* [What you need to do] Return the count of lines that hold the string "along", with no other words.

* [Given information]
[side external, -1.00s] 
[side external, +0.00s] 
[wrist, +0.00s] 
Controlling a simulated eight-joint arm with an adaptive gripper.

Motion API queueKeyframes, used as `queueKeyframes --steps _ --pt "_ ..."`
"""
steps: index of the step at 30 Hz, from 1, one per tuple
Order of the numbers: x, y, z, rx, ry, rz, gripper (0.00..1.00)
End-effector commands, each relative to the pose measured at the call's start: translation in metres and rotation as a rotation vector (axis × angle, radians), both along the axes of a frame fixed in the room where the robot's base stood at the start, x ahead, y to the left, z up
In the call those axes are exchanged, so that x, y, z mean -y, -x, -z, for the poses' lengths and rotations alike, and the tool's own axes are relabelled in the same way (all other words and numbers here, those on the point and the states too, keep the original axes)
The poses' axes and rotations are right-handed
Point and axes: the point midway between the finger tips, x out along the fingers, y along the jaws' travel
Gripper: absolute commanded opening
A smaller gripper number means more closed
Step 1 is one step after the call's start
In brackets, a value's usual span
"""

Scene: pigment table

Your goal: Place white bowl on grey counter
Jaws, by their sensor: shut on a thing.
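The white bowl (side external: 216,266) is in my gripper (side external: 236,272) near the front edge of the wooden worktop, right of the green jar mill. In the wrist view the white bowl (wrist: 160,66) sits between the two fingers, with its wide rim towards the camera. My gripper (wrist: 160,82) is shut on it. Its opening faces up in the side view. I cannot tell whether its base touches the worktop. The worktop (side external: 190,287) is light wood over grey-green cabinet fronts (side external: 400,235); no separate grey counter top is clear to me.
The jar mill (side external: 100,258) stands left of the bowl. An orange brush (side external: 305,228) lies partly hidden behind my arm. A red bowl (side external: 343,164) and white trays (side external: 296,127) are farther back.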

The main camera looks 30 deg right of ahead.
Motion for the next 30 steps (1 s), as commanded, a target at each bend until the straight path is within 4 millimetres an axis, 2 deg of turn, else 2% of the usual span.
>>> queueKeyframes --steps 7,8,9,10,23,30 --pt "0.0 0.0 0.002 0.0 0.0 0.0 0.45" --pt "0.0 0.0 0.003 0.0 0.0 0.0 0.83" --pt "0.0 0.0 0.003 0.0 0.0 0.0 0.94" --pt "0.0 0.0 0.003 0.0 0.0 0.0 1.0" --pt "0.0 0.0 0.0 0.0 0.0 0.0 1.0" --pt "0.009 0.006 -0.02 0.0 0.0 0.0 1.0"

* [Output of the task] 2